▸ Written problem
Using the listing below, copy exactly the lines from the one containing "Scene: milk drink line" to the one containing "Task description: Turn", both lines included, and no others.

▸ Raw data
>> Begin

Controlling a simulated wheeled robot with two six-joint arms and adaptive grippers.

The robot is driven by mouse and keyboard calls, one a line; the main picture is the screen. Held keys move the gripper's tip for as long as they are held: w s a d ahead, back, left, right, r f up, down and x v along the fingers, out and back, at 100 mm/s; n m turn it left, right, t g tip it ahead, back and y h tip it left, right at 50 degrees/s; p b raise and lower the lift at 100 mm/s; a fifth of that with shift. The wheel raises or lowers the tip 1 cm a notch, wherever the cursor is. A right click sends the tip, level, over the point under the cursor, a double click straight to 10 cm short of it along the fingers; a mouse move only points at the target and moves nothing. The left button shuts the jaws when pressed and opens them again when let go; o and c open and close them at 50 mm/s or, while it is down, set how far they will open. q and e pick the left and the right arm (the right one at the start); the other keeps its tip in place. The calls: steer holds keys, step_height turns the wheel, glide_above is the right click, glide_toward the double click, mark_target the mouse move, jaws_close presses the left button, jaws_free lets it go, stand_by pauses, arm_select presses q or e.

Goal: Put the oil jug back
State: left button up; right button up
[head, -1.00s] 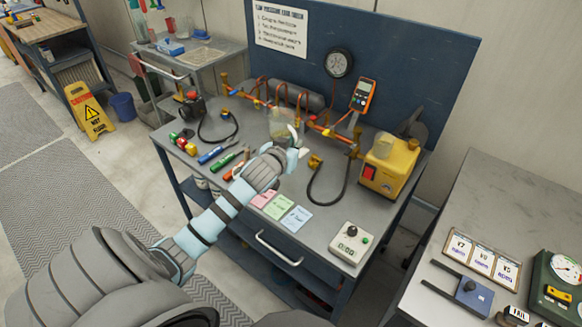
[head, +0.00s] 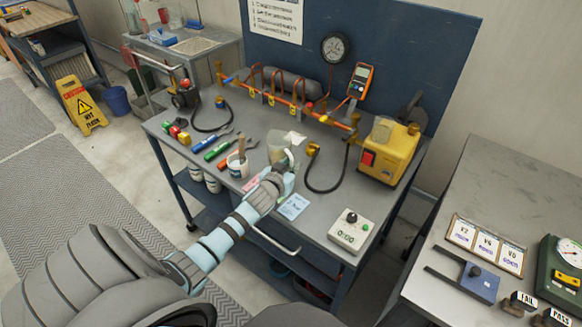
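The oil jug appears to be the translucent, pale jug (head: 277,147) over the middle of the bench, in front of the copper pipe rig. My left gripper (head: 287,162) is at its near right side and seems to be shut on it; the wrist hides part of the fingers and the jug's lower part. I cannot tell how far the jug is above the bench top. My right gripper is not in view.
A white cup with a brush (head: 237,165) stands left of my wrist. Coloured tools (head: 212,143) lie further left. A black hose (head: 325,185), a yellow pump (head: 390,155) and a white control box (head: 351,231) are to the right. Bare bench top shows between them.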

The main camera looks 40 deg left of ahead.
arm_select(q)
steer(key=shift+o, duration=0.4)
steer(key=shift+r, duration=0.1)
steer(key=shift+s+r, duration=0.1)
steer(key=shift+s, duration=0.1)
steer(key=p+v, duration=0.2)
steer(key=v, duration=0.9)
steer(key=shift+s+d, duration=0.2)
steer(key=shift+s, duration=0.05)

>> End
>> Begin

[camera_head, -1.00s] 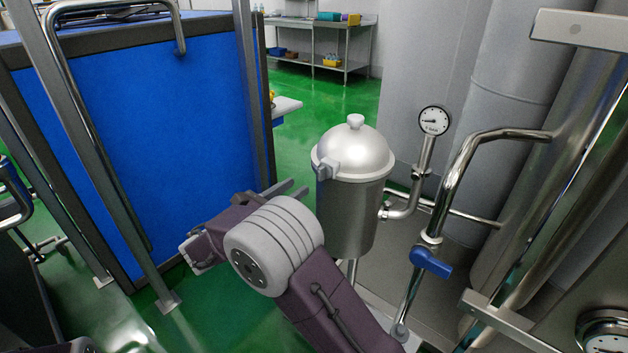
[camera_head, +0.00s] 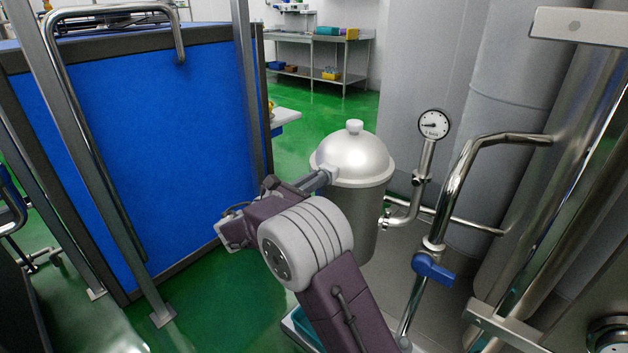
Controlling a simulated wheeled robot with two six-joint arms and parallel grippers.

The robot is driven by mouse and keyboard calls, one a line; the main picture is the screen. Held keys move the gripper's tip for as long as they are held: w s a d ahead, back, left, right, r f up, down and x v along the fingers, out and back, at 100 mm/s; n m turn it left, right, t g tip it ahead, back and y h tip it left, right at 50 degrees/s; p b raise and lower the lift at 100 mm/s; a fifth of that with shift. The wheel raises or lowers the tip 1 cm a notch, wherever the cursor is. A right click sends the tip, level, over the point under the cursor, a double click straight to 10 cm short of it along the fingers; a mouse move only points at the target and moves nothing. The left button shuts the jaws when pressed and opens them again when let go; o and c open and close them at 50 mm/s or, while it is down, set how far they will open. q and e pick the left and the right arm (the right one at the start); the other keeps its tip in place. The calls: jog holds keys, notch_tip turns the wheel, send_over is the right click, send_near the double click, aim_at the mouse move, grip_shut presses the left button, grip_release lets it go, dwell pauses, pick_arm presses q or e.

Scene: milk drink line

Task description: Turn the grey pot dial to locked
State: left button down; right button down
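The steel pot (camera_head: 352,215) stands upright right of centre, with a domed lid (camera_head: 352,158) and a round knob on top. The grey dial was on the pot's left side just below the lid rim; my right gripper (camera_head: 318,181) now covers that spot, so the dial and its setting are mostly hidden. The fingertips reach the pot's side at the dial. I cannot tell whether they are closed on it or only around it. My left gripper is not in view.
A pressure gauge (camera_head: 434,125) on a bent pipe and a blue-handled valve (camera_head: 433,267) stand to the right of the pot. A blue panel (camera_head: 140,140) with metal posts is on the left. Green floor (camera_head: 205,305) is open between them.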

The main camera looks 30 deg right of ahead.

>> End

▸ Task result
Scene: milk drink line

Task description: Turn the grey pot dial to locked

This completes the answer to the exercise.